There isn’t long now until our season gets underway.
We’re flying out to Canada on Tuesday for a three-week trip.
It’s the first time in my career that I’ll have travelled there for three tournaments in a row but I think it will be the right choice for us.
Firstly, it gives us an early chance to get the points we need to be in the Grand Slam events.
And secondly, it will hopefully help us gel quickly as a new team.
We’ve all played with each other at some stage but not in this new line-up.
It feels like a good balance.
I’ll be skipping as usual. Lauren Gray moves up to third, which will make full use of her skills as a great hitter.
Jen Dodds will now be second – she’s one of the strongest sweepers in the world and is a great shot-maker as well.
And Vicky Wright will be our lead. People who don’t know much about curling think it must be the easiest position to play but it’s so important. Those first few shots set up the end.
We’re all happy with our roles and after probably coming back to train a wee bit too early this summer, we’re definitely raring to go in competition.
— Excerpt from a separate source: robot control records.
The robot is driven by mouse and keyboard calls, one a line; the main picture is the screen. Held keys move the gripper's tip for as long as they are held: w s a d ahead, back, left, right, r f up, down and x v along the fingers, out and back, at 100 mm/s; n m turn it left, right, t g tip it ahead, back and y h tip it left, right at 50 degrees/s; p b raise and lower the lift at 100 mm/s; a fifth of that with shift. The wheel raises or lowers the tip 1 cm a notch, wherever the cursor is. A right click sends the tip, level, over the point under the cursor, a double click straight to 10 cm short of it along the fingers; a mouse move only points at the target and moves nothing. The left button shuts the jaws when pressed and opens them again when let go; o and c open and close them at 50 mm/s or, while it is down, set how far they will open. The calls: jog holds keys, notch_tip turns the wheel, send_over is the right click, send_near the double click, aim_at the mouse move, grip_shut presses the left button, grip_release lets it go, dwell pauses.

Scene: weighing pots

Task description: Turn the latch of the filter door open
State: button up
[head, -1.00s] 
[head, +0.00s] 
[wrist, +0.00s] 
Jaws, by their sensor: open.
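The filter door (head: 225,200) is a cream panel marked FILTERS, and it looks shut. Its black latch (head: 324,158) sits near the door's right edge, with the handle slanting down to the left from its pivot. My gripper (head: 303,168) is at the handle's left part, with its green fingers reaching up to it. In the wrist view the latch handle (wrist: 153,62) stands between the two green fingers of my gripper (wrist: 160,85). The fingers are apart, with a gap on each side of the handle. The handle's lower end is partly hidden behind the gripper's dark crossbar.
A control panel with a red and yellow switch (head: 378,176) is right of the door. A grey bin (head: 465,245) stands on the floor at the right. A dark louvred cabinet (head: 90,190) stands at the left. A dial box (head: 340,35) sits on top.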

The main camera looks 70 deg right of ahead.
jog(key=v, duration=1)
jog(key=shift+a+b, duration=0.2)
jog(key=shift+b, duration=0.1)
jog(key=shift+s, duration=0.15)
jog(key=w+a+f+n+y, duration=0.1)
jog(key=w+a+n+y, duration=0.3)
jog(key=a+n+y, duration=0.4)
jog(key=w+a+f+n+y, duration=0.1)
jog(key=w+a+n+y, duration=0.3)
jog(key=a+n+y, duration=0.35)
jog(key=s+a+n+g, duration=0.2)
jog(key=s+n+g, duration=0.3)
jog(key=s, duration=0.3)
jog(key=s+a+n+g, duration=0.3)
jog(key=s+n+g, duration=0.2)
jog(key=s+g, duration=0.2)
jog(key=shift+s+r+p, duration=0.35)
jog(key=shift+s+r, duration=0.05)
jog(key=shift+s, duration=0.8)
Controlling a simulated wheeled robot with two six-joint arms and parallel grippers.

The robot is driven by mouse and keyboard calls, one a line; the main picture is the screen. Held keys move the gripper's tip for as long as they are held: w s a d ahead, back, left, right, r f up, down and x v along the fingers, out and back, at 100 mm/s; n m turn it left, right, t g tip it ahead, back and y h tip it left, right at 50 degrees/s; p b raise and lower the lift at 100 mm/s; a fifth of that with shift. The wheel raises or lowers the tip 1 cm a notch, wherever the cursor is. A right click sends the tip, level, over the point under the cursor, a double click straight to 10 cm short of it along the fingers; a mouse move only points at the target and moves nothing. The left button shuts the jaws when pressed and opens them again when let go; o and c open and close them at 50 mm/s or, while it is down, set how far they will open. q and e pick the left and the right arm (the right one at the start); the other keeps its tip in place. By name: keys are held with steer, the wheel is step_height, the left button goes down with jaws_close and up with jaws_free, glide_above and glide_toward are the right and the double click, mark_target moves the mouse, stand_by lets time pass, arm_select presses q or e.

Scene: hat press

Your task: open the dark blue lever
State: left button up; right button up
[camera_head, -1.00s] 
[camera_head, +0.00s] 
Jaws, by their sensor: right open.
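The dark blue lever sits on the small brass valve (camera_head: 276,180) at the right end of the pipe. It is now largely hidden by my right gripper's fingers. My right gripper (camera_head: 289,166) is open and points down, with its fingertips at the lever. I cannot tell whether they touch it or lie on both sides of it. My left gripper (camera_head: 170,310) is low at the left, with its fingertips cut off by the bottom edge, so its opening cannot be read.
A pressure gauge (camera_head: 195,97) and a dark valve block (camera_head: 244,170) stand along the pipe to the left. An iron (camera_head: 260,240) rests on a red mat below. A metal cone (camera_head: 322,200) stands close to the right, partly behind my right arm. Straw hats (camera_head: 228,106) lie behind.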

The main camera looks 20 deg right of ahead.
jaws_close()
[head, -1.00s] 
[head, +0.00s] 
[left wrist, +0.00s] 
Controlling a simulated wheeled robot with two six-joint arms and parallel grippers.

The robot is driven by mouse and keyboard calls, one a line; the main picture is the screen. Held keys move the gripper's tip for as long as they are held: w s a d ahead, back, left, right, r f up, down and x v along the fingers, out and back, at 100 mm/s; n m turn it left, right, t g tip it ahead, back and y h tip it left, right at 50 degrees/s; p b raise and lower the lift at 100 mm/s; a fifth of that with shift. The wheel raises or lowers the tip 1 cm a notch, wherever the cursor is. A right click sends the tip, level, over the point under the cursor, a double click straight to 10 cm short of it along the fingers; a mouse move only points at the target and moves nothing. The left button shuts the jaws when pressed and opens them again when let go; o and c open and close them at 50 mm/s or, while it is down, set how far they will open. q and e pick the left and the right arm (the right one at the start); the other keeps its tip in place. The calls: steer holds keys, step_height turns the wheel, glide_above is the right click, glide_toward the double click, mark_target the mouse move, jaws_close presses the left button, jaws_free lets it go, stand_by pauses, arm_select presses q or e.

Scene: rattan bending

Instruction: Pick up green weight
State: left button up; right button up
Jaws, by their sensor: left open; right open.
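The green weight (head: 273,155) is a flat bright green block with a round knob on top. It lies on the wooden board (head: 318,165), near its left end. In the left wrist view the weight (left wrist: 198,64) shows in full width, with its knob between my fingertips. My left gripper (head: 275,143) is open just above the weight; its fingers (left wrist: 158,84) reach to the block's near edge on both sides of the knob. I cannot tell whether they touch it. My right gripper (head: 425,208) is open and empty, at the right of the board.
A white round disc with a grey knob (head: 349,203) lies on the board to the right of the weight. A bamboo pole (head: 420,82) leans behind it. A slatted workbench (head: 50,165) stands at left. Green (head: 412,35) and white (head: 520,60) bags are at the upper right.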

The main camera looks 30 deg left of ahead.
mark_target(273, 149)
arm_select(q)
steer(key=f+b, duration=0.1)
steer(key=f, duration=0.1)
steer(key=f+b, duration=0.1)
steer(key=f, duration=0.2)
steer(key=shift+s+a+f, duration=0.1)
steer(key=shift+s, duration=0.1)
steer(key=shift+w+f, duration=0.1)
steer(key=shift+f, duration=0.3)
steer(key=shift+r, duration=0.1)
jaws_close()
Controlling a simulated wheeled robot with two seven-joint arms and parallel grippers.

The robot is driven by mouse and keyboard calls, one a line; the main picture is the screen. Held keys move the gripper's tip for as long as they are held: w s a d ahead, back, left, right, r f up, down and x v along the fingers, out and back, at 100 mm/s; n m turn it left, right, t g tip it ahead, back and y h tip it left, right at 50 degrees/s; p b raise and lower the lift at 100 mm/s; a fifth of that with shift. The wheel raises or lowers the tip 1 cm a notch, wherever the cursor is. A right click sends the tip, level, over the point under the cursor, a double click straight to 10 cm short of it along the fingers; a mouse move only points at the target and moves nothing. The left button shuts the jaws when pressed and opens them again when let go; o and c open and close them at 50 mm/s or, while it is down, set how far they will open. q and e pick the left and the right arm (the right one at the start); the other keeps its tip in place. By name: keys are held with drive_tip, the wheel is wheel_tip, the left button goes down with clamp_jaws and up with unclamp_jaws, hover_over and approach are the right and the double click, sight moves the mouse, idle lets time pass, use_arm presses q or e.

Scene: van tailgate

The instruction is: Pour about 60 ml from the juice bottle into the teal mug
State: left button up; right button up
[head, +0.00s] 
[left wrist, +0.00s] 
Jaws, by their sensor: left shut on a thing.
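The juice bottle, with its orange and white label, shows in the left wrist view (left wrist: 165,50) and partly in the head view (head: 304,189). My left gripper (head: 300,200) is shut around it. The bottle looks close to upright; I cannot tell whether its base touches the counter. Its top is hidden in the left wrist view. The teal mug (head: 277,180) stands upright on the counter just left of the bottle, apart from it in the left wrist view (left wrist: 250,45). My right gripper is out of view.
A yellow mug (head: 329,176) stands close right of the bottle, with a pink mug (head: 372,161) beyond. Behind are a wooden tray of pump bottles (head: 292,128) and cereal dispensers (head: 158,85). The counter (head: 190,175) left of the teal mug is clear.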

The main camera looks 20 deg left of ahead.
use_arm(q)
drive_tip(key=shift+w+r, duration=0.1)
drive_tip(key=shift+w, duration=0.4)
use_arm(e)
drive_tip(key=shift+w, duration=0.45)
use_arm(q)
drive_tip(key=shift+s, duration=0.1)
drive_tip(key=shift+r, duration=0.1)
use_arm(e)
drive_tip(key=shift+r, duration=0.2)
Trust me, it feels like we’ve been practising forever!
* I’m glad that the announcement of the new performance director for curling has been made.
It’s a key role in British Curling and Nigel Holl certainly seems to have an impressive CV from his time working with athletics and netball, as well as the Scottish Institute of Sport.
They have taken their time but there’s nothing wrong with that if you choose the right candidate.
I said when the position became vacant that I thought some sort of curling background was important this time around and Nigel has got that.
I know that because I played against him in the Stirling Super League a few years ago.
Maybe he’s forgotten who won but I haven’t!
* Full credit to the European Tour for taking a hard-line on slow play.
It is a huge problem in golf and I think Bryson Dechambeau may have done the sport a huge favour by bringing it to a head with his antics lining up a putt a couple of weeks ago.
Enough was enough.
Shot deductions is the only way to get the professionals to change their ways and hopefully it will filter down to speed up play in monthly medals across the country.
Seeing a couple of golfers at the women’s Scottish Open walk to the next tee while a golfer was still finishing off on the green proved to me that the vast majority of the pros have got as tired of slow play as the spectators.
* I couldn’t believe it when I was told McDiarmid Park was 30-years-old.
I can’t remember who St Johnstone were playing but I was first taken there when I was about six with my dad and my brothers.
I probably remember the popcorn more than the football from that day!
I’ve been plenty of times since but my stand-out memory has to be going out on the pitch to show off my Olympic medal.